An interesting spin-off of Fuller's dome-design conceptualization was the Buckminster Ball, which was the official FIFA approved design for footballs (soccer balls), from their introduction at the 1970 World Cup until recently. The design was essentially a "Geodesic Sphere", consisting of 12 pentagonal and 20 hexagonal panels. This was used continuously for 34 years until it was replaced by a 14-panel version in the 2006 World Cup. While an envisioned widespread and common adoption of geodesic domes is yet to materialize, Fuller's ideas, teachings, and attitude to life and creativity, in combination, have prodded designers and engineers. What Fuller accomplished, in this sense, was to make professionals and students think "outside the box"; to question convention.
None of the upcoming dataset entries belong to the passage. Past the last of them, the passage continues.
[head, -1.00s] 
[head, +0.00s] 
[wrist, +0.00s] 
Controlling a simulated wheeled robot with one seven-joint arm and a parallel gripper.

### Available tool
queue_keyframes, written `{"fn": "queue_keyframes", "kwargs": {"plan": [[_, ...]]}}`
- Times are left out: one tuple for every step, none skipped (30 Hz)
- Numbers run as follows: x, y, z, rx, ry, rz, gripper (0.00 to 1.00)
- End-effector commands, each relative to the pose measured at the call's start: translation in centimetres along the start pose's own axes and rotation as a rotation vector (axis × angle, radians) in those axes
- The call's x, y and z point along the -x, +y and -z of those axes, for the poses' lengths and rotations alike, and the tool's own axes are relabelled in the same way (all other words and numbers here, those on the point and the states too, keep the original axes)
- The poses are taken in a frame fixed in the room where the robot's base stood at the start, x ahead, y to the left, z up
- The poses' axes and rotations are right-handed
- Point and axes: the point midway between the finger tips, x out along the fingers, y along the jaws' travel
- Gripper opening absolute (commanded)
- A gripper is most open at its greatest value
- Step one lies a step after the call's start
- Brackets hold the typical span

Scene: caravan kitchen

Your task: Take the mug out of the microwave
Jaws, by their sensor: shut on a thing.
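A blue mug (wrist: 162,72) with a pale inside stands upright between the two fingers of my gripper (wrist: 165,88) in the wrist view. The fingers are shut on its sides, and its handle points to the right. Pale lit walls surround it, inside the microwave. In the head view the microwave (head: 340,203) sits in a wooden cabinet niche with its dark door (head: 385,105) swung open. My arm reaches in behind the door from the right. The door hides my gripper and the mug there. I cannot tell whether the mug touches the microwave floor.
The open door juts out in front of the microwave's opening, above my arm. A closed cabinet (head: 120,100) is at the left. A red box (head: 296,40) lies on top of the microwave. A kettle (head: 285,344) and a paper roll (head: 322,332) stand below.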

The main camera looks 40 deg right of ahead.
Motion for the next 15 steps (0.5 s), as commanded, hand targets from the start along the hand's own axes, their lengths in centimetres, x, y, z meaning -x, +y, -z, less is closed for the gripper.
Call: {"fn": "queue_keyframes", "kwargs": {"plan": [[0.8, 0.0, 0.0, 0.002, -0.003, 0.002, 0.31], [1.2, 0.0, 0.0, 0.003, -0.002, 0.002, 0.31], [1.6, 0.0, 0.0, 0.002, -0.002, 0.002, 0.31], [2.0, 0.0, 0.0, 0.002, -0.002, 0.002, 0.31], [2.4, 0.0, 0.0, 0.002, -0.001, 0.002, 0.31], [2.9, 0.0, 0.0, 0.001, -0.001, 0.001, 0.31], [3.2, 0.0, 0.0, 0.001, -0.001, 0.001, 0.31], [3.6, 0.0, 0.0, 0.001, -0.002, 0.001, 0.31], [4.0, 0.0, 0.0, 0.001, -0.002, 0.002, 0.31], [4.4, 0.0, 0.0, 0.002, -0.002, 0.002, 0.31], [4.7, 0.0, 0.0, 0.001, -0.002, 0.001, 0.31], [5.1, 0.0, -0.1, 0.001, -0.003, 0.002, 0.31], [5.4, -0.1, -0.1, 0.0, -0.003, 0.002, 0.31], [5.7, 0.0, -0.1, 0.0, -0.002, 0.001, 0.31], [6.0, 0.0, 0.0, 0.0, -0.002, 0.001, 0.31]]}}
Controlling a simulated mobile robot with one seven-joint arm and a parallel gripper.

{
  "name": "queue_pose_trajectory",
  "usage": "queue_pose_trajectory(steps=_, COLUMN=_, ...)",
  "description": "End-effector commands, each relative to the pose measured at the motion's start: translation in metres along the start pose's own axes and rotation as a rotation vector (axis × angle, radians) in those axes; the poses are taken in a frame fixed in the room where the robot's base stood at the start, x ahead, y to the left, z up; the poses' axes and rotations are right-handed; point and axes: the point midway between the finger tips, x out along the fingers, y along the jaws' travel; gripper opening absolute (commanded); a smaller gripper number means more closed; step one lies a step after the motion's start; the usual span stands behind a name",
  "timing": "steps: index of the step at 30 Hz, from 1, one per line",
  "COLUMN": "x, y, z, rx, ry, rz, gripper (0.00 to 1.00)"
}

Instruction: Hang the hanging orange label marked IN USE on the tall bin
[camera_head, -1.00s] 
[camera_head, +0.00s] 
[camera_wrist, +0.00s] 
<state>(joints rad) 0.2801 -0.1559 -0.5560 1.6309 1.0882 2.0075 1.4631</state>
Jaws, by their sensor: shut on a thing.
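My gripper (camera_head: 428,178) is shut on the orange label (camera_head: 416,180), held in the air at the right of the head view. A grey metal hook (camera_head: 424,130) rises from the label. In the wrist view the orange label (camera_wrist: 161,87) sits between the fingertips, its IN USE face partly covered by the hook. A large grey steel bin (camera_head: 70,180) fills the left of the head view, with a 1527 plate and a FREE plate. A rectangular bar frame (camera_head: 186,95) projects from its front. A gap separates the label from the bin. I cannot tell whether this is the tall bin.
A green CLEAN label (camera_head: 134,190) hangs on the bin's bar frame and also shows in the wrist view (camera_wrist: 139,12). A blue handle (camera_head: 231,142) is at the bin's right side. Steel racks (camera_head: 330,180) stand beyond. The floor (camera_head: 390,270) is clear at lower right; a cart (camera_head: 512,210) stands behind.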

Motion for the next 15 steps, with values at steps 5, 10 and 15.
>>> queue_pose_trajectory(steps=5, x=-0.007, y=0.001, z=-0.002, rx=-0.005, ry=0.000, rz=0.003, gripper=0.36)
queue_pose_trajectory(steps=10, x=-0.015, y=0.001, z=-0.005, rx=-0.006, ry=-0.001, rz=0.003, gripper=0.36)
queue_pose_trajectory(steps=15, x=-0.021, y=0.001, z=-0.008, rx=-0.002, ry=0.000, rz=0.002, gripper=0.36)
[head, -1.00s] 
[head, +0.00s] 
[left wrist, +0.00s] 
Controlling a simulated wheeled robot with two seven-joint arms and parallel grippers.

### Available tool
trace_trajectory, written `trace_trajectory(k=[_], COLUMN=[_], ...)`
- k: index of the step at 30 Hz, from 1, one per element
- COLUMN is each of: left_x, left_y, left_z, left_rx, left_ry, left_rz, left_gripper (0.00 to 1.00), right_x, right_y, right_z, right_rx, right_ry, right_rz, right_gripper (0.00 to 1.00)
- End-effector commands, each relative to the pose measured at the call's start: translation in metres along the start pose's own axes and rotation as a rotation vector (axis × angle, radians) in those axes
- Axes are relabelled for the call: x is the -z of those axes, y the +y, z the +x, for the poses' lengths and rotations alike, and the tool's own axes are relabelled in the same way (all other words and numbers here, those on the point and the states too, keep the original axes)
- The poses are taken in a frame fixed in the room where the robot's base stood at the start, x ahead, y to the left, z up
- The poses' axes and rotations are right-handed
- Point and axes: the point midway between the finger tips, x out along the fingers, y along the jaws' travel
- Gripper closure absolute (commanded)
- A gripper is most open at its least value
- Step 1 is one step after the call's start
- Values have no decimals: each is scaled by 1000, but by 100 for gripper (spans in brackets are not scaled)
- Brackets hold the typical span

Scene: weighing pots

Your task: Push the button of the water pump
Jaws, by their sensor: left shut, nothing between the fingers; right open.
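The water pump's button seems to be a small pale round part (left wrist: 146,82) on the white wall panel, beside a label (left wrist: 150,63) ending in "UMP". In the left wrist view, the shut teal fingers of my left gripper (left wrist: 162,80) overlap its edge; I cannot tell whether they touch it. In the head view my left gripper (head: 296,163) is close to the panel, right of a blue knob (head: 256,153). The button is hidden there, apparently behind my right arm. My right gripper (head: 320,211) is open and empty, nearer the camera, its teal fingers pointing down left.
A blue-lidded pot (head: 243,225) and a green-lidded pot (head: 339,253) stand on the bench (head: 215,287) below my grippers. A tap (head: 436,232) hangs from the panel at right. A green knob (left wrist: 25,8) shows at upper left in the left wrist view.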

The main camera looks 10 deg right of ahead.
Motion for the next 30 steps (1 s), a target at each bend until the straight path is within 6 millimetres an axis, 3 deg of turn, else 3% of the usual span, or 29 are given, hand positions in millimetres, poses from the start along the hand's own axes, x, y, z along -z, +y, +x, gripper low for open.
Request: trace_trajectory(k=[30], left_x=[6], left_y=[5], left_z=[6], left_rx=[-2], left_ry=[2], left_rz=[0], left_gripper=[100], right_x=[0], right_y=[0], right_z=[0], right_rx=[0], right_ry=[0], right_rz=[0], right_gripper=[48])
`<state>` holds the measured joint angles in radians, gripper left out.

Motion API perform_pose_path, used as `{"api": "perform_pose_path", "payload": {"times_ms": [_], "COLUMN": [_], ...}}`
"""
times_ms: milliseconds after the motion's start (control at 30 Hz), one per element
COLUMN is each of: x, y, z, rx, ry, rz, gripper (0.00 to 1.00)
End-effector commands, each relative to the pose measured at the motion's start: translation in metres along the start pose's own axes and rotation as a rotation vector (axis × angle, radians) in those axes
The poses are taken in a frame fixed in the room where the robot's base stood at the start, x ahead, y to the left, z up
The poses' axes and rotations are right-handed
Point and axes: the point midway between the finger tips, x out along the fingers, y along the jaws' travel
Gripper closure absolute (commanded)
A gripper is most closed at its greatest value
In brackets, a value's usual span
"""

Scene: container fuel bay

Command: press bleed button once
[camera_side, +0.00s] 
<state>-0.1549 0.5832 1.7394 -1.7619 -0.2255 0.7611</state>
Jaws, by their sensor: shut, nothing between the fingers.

Fuller was followed (historically) by other designers and architects (for example, Sir Norman Foster and Steve Baer) willing to explore the possibilities of new geometries in the design of buildings, not based on the conventional rectangles. The English writer, playwright, and philosopher John Dryden wrote something quite relevant to the pioneering forays of Fuller still to be brought to full result: "We must beat the iron while it is hot, but we may polish it at leisure."